<<<<

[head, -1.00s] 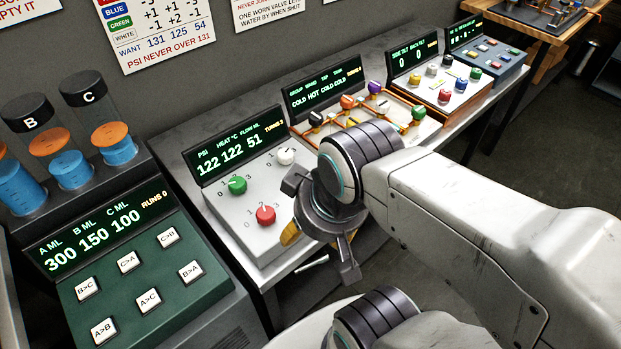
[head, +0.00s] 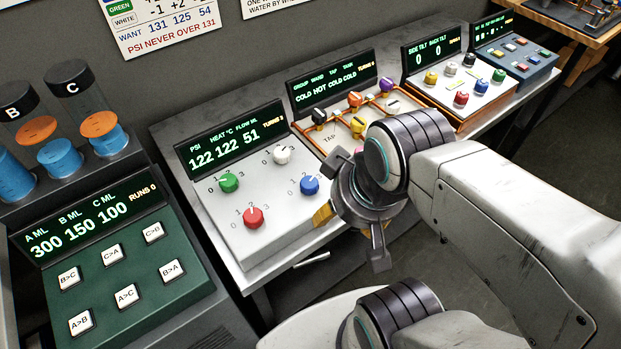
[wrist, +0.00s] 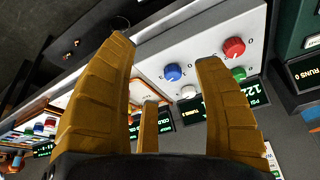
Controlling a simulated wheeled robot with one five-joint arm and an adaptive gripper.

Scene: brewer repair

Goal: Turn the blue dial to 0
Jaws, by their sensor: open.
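The blue dial (head: 310,185) is on the right of the light grey PSI panel (head: 285,222), right of the red dial (head: 253,217) and below the white dial (head: 282,155). The green dial (head: 229,182) is at upper left. The blue dial's exact setting is too small to read. The display (head: 232,138) shows 122 122 51.
A green button panel (head: 125,270) with tubes behind it stands at the left. The tap panel (head: 340,130) is partly hidden behind my wrist. More panels with coloured knobs (head: 460,85) stand farther right. Open floor lies in front of the bench.

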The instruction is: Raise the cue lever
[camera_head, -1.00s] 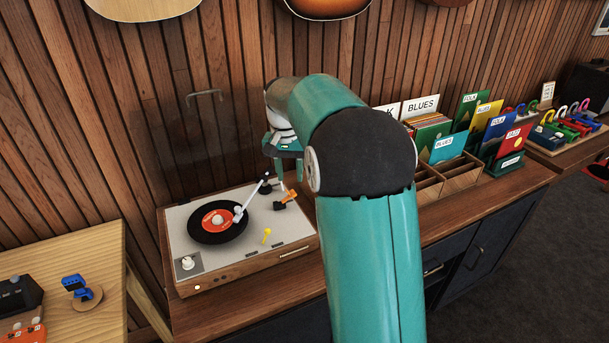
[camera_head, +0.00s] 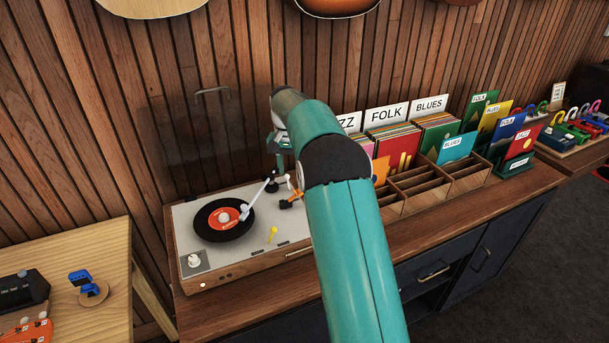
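The turntable (camera_head: 215,270) stands on the wooden cabinet. A black record (camera_head: 208,232) with an orange label lies on it. The pale tonearm (camera_head: 256,194) reaches over the record from its pivot at the back right. A small orange lever (camera_head: 289,201) sits right of the tonearm, and a small yellow lever (camera_head: 272,233) stands near the front. Neither carries a readable label, so I cannot tell for certain which is the cue lever. My gripper (camera_head: 283,168) is just above and behind the orange lever. My arm partly hides it; contact and finger opening are unclear.
A clear raised lid (camera_head: 190,135) stands behind the turntable. Wooden record bins (camera_head: 440,185) with JAZZ, FOLK and BLUES cards are to the right. A pale wooden table (camera_head: 75,260) with a blue clip-like item (camera_head: 80,282) is at left. The cabinet's front strip is clear.

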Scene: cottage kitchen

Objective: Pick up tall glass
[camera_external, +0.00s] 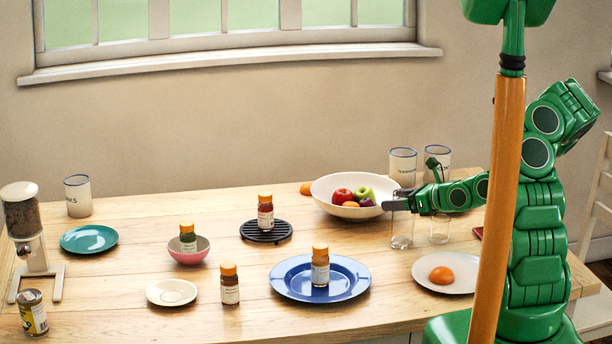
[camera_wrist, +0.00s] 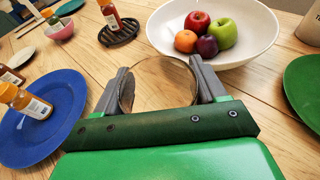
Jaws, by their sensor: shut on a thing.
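A clear glass (camera_external: 401,236) is upright near the right part of the table, beside the white fruit bowl. My gripper (camera_external: 398,203) reaches in from the right and is shut on this glass near its top. In the wrist view, the glass (camera_wrist: 160,86) is between the two fingers of my gripper (camera_wrist: 158,88), with its round rim showing. I cannot tell whether its base touches the table. A second clear glass (camera_external: 440,228) stands just to the right, partly behind my arm.
The white bowl (camera_external: 330,205) of fruit is close behind my gripper. White canisters (camera_external: 403,165) stand behind. A blue plate (camera_external: 283,285) with a bottle and a white plate (camera_external: 424,278) with an orange are nearer. A green plate (camera_wrist: 302,90) lies right in the wrist view.

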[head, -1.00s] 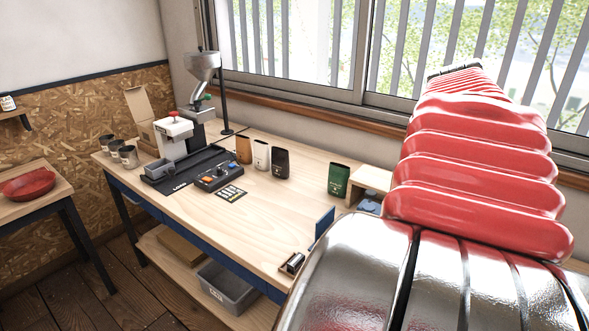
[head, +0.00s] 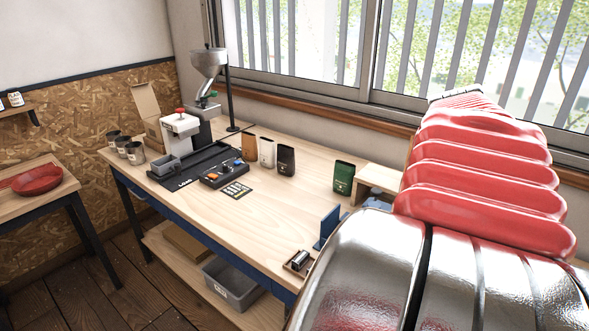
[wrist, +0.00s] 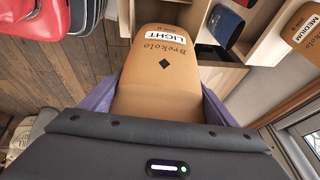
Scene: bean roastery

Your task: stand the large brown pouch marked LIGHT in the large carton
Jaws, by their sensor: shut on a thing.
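The large brown pouch marked LIGHT (wrist: 165,70) fills the middle of the wrist view, its lettering upside down there. My gripper (wrist: 166,100) is shut on it, with a purple finger along each side. The pouch's lower end is hidden behind the dark gripper body. The gripper and this pouch do not show in the head view. An open cardboard carton (head: 146,104) with a raised flap stands at the far left of the bench, partly hidden behind a white machine; I cannot tell if it is the large carton.
In the wrist view, a brown pouch marked MEDIUM (wrist: 298,28) and a blue pouch (wrist: 226,20) are by wooden shelving. The bench (head: 225,215) bears a green pouch (head: 344,177), several small pouches and a control box (head: 224,173). Its front middle is clear.

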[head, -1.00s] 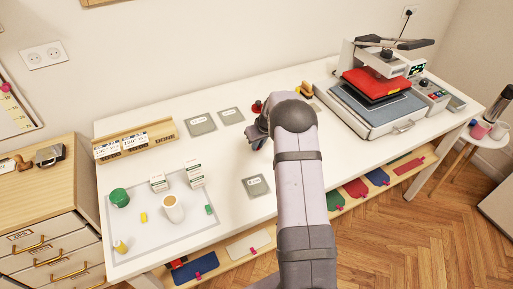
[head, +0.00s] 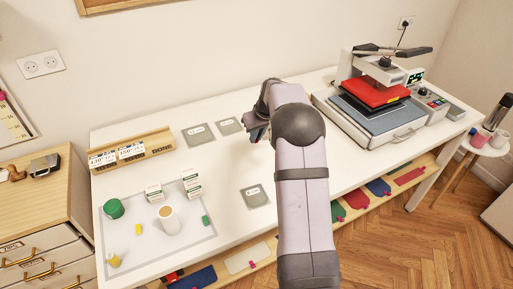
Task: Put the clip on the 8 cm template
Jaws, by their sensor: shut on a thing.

>>>>

(Problem to work on) In the copy, include all records verbatim but no images.

(Result below)
[head, -1.00s] 
[head, +0.00s] 
[wrist, +0.00s] 
Controlling a simulated wheeled robot with one five-joint arm and an adaptive gripper.

Scene: brewer repair

Goal: Turn the blue dial to 0
Jaws, by their sensor: open.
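The blue dial (head: 310,185) is on the right of the light grey PSI panel (head: 285,222), right of the red dial (head: 253,217) and below the white dial (head: 282,155). The green dial (head: 229,182) is at upper left. The blue dial's exact setting is too small to read. The display (head: 232,138) shows 122 122 51.
A green button panel (head: 125,270) with tubes behind it stands at the left. The tap panel (head: 340,130) is partly hidden behind my wrist. More panels with coloured knobs (head: 460,85) stand farther right. Open floor lies in front of the bench.

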The instruction is: Raise the cue lever
[camera_head, -1.00s] 
[camera_head, +0.00s] 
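The turntable (camera_head: 215,270) stands on the wooden cabinet. A black record (camera_head: 208,232) with an orange label lies on it. The pale tonearm (camera_head: 256,194) reaches over the record from its pivot at the back right. A small orange lever (camera_head: 289,201) sits right of the tonearm, and a small yellow lever (camera_head: 272,233) stands near the front. Neither carries a readable label, so I cannot tell for certain which is the cue lever. My gripper (camera_head: 283,168) is just above and behind the orange lever. My arm partly hides it; contact and finger opening are unclear.
A clear raised lid (camera_head: 190,135) stands behind the turntable. Wooden record bins (camera_head: 440,185) with JAZZ, FOLK and BLUES cards are to the right. A pale wooden table (camera_head: 75,260) with a blue clip-like item (camera_head: 80,282) is at left. The cabinet's front strip is clear.

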Scene: cottage kitchen

Objective: Pick up tall glass
[camera_external, +0.00s] 
[camera_wrist, +0.00s] 
Jaws, by their sensor: shut on a thing.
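A clear glass (camera_external: 401,236) is upright near the right part of the table, beside the white fruit bowl. My gripper (camera_external: 398,203) reaches in from the right and is shut on this glass near its top. In the wrist view, the glass (camera_wrist: 160,86) is between the two fingers of my gripper (camera_wrist: 158,88), with its round rim showing. I cannot tell whether its base touches the table. A second clear glass (camera_external: 440,228) stands just to the right, partly behind my arm.
The white bowl (camera_external: 330,205) of fruit is close behind my gripper. White canisters (camera_external: 403,165) stand behind. A blue plate (camera_external: 283,285) with a bottle and a white plate (camera_external: 424,278) with an orange are nearer. A green plate (camera_wrist: 302,90) lies right in the wrist view.

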[head, -1.00s] 
[head, +0.00s] 
[wrist, +0.00s] 
Scene: bean roastery

Your task: stand the large brown pouch marked LIGHT in the large carton
Jaws, by their sensor: shut on a thing.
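The large brown pouch marked LIGHT (wrist: 165,70) fills the middle of the wrist view, its lettering upside down there. My gripper (wrist: 166,100) is shut on it, with a purple finger along each side. The pouch's lower end is hidden behind the dark gripper body. The gripper and this pouch do not show in the head view. An open cardboard carton (head: 146,104) with a raised flap stands at the far left of the bench, partly hidden behind a white machine; I cannot tell if it is the large carton.
In the wrist view, a brown pouch marked MEDIUM (wrist: 298,28) and a blue pouch (wrist: 226,20) are by wooden shelving. The bench (head: 225,215) bears a green pouch (head: 344,177), several small pouches and a control box (head: 224,173). Its front middle is clear.

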[head, -1.00s] 
[head, +0.00s] 
Task: Put the clip on the 8 cm template
Jaws, by their sensor: shut on a thing.

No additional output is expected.